Aim of the task → Where a line holds "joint", copy it.

Recorded data →
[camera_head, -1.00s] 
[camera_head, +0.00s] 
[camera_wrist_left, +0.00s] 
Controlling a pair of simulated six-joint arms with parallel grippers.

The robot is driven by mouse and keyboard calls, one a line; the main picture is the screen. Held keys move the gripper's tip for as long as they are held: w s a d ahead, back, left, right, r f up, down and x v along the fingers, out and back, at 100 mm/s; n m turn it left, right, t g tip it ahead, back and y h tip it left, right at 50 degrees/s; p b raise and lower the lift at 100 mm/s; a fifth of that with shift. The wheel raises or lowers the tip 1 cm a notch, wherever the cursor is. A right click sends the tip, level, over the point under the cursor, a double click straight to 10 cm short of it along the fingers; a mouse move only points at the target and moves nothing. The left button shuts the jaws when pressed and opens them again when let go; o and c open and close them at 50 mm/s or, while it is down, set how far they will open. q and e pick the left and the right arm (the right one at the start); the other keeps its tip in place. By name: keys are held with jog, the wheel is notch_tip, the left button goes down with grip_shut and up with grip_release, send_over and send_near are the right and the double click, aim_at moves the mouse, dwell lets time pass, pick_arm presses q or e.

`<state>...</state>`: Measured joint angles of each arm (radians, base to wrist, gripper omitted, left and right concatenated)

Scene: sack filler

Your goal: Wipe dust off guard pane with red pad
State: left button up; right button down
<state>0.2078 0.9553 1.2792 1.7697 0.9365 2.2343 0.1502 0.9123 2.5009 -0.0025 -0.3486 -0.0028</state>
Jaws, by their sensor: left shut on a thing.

Response for this exercise →
Controlling a pair of simulated six-joint arms with parallel grippers.
`<state>...</state>`: Measured joint angles of each arm (radians, base to wrist, gripper omitted, left and right concatenated)

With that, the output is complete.